In rehab, there's a hilarious bit around his feverish recovery and needing blankets… but also not needing blankets. Bonus joke: The camera work making his nose look gigantic at the end.

”People Come Here to Dance Erotically!”

Paul Bates plays a club manager desperate for a new act after losing his headliner to the combo of a broken hand from punching his landlord and laryngitis. When one of his staff says, ”I guess there's just no music tonight, boss,” Bates' character bellows, ”Bullhickey! People come here to dance erotically!” It's a great joke, followed by the very white Dewey stepping in and performing exactly like the Black bandleader because that's how you get folks to dance erotically.

”Let’s Duet”

When we first meet Jenna Fischer’s Darlene, the very-hot-for-each-other duo of her and Dewey perform their song, ”Let’s Duet.” Not only is the song dripping with double entendres of pure horniness, but the scene becomes a montage of the ”will they, won’t they” trope, played to perfection as Darlene basically tortures Dewey because, as she passionately yells, ”I can’t! We’re friends!”

”Not Once”

Tim Meadows repeatedly complaining about Dewey never paying for drugs ”not once” is hysterical. Still, there’s even more going on in this scene where Dewey’s crew confronts his new, psychedelic approach to music he now calls ”schmusic.” Dewey’s definition of a metaphor being ”a secret” is a classic, as is the chorus of ”F—k nobility.

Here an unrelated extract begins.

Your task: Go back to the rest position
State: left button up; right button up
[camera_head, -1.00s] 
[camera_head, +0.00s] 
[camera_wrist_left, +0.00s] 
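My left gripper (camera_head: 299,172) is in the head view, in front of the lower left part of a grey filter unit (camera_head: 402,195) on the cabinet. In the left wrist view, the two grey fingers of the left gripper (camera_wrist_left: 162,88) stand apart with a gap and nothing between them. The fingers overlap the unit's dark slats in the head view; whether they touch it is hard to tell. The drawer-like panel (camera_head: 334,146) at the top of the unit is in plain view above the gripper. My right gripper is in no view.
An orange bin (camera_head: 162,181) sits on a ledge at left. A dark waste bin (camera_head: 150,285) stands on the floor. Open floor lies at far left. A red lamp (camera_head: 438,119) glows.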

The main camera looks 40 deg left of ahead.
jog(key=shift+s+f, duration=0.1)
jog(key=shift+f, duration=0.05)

F—k Ancient Egypt. F—k cats!”

Dewey Directs a Goat

Leading up to the scene above, there’s the ”Black Sheep” sequence showing Dewey deep into his ”schmusic phase.” And it has a lot: Some trampoline jumping, a bit where he records Darlene giving birth only to add her agonizing screams to his trip opera and that wild moment where Dewey is explaining to a goat how to bleat like, ”I’m about to die.”

”We’re Smoking Reefer, and You Don’t Want No Part of This S**t”

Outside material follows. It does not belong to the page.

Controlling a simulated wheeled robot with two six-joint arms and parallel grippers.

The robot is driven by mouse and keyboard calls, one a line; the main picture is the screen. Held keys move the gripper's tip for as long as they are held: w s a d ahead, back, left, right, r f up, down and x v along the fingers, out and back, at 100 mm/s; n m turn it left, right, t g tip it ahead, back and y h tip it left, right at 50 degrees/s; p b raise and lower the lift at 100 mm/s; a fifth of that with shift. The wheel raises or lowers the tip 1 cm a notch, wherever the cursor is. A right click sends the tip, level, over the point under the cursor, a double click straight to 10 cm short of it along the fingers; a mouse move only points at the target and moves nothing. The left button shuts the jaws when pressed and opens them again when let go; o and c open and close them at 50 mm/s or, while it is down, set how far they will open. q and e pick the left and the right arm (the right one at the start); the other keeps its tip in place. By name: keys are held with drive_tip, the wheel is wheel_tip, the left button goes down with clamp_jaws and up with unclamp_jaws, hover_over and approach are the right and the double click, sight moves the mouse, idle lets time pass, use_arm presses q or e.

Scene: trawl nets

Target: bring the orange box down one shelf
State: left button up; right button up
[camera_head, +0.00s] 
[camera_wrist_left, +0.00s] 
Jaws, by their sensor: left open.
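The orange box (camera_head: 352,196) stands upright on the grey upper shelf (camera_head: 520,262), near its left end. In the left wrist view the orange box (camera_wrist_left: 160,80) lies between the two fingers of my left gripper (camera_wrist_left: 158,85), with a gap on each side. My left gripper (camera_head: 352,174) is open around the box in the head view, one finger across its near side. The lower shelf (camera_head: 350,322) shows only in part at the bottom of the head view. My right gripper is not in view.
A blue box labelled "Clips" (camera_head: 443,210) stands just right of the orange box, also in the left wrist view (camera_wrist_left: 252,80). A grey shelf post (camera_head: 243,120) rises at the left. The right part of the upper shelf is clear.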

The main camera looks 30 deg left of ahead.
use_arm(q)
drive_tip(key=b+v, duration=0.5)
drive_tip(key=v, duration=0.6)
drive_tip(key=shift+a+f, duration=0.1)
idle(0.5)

Dewey slowly gets sucked into the world of drugs, starting with the Devil’s lettuce and ending with Viagra. Tim Meadows’ character Sam tells Dewey not to smoke weed with them but then proceeds to tick off all the great things about it. This bit continues as Dewey’s drug of choice escalates, never losing its hilarity.

Dewey Smells Again

Fischer’s unhinged scream of ecstasy is next level, and so is Dewey going from smelling flowers to smelling literal horse s**t.

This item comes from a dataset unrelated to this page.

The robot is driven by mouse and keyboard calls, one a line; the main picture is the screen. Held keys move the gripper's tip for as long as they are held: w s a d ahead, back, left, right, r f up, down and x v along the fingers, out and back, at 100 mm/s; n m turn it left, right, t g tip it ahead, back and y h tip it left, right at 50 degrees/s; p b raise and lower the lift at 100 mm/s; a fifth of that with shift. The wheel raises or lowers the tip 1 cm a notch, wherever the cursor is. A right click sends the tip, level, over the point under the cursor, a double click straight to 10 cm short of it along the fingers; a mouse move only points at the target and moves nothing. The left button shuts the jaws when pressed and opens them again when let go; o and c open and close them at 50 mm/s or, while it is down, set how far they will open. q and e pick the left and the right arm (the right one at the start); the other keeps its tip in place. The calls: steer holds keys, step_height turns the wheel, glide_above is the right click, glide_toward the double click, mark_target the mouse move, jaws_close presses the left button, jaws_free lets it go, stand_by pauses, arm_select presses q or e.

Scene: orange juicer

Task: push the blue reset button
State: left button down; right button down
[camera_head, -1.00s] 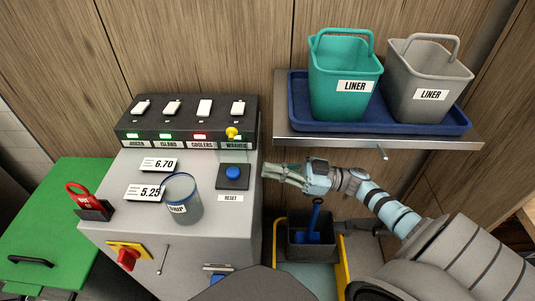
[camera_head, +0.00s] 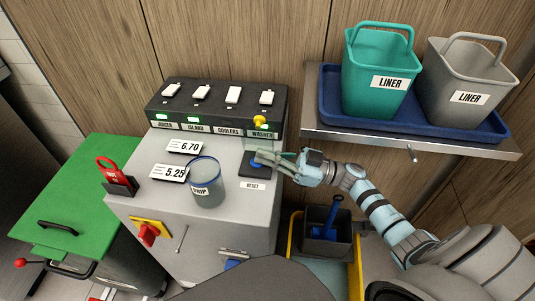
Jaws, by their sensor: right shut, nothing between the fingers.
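The blue reset button (camera_head: 257,166) sits on a dark square plate on the sloped grey control cabinet, above a label reading RESET (camera_head: 252,185). My right gripper (camera_head: 259,158) is shut and empty. My left gripper is not in view.
A switch box (camera_head: 218,106) stands behind the button. A clear cup (camera_head: 205,183) stands left of it on the cabinet. A shelf (camera_head: 420,143) with a blue tray, a teal bin (camera_head: 380,75) and a grey bin (camera_head: 468,85) is at right.

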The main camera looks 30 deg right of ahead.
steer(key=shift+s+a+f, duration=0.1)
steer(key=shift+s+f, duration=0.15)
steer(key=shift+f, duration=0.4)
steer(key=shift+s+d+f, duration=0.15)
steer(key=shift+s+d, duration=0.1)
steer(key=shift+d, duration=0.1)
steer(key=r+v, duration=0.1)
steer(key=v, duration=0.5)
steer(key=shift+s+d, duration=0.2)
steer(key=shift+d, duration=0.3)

”Who the Hell Is Frank Sinatra?”

Kristen Wiig is a natural here as she plays Dewey’s wife Edith, who, at first, follows Dewey as he pursues his music career, only to later tell him that no musician has even made any money and that she doesn’t know who the hell Frank Sinatra is. Her line, ”I do believe in you — I just know you’re going to fail,” is a Jordan-level slam.

Dewey Cox Goes Full Bob Dylan

Sure, watch the hilarious clip below, but also note that the lyrics feature lines like: 

Mailboxes drip like lampposts in the twisted birth canal of the coliseum
Rim job fairy teapots mask the temper tantrum
O say can you see em
Stuffed cabbage is the darling of the laundromat
N the sorority mascot sat with the lumberjack
Pressing passing stinging half synthetic fabrication of his — time 
The mouse with the overbite explained how the rabbits were ensnared 
N the skinny scanty sylph trashed the apothecary diplomat 
Inside the three-eyed monkey within inches of his toaster oven life

”You Know Who’s Got Hands? The Devil, and He Uses ’Em For Holdin’”

Dewey plays the sweetest, innocent 1960s song imaginable at a high school talent show, only to be accused of playing the ”devil’s music.” He’s then kicked out of town by both the local preacher and his Pa, but not before Pa reiterates that hilariously morbid line, ”The wrong kid died!”

”The Wrong Kid Died”

It’s the line that gets said the most throughout the film, as Pa just can’t deal with the fact that Dewey killed his brother Nate and lived. It’s macabre and dark and gets played up so well that it never gets old. This movie perfectly nailed the art of joke repetition.

”You Leave Me My Monkey!”

Youre not really a famous musician if you dont have some exotic animal living in your house or whatever. Its just such a great line with absolutely no hidden meaning whatsoever.

”Dewey, I... I’m Halved!”

In what might be the best inciting incident in any movie, Dewey cuts his best-in-everything brother, Nate, in half with a machete. It’s totally bonkers, and so is the fallout of the accident — what with Pa losing his mind about which kid died, and it ultimately causing Dewey to go ”smellblind.” It’s just a fantastic and incredibly funny setup for a fantastic and incredibly funny movie.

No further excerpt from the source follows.